What the exercise asks:
Beneath this line sits some data. Return only its lines from the one holding "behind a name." through the one holding "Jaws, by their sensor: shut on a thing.", inclusive, exactly, with the images removed.

Recorded robot tool calls
···
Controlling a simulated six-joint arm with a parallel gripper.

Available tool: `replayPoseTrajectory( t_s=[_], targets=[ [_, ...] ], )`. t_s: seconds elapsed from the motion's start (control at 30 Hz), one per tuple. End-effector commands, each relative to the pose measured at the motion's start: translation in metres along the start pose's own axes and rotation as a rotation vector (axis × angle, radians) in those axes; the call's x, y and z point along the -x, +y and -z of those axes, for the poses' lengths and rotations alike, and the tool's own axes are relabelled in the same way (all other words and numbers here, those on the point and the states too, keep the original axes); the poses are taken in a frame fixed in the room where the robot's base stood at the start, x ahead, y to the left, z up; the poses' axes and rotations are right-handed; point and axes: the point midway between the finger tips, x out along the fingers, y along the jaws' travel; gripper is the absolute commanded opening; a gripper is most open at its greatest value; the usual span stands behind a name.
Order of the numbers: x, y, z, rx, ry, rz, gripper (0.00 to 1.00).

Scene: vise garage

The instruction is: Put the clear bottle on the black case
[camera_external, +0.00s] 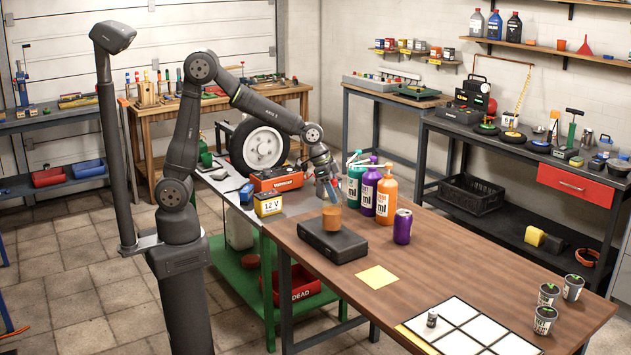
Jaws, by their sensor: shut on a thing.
···
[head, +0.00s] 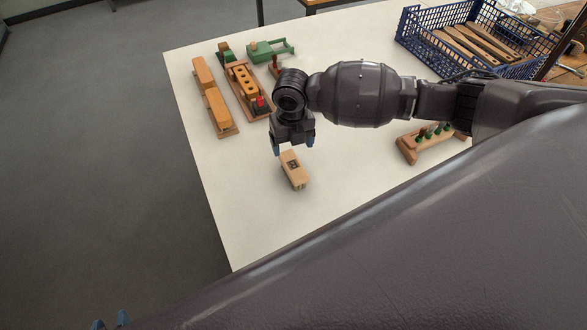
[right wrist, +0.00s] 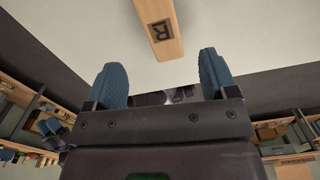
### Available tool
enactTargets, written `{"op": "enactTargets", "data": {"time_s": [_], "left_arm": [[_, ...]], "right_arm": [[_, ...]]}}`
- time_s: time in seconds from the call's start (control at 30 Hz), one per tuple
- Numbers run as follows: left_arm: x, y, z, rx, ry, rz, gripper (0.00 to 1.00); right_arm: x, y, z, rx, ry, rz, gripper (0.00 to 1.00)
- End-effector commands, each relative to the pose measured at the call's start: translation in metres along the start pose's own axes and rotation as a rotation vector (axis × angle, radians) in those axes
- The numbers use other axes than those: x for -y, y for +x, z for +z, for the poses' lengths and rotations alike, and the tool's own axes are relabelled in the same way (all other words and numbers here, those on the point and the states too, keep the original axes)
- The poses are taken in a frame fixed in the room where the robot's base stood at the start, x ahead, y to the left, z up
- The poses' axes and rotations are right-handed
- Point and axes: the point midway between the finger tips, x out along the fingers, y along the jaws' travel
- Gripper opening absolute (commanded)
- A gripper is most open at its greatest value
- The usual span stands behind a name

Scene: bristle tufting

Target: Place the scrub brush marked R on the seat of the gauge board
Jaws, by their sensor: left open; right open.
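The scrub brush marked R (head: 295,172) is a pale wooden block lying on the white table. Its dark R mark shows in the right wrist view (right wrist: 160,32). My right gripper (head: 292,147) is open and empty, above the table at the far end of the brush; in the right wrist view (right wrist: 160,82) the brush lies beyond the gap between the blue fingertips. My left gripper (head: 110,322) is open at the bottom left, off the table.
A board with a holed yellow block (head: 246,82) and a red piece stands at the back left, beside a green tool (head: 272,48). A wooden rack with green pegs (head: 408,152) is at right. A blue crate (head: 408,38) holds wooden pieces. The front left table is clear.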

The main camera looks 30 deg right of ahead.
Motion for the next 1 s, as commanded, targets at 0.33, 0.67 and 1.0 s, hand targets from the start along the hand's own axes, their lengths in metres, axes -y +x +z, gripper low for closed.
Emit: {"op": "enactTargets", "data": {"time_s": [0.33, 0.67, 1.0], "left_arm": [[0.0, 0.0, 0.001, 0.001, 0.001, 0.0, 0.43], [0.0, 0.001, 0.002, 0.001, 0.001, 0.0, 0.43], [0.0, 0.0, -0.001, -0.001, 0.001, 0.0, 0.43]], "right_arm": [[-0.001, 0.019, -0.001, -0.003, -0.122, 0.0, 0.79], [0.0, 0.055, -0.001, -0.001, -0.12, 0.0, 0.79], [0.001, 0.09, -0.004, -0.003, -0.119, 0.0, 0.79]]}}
···
Result below:
Available tool: `replayPoseTrajectory( t_s=[_], targets=[ [_, ...] ], )`. t_s: seconds elapsed from the motion's start (control at 30 Hz), one per tuple. End-effector commands, each relative to the pose measured at the motion's start: translation in metres along the start pose's own axes and rotation as a rotation vector (axis × angle, radians) in those axes; the call's x, y and z point along the -x, +y and -z of those axes, for the poses' lengths and rotations alike, and the tool's own axes are relabelled in the same way (all other words and numbers here, those on the point and the states too, keep the original axes); the poses are taken in a frame fixed in the room where the robot's base stood at the start, x ahead, y to the left, z up; the poses' axes and rotations are right-handed; point and axes: the point midway between the finger tips, x out along the fingers, y along the jaws' travel; gripper is the absolute commanded opening; a gripper is most open at its greatest value; the usual span stands behind a name.
Order of the numbers: x, y, z, rx, ry, rz, gripper (0.00 to 1.00).

Scene: vise garage

The instruction is: Put the clear bottle on the black case
[camera_external, +0.00s] 
Jaws, by their sensor: shut on a thing.

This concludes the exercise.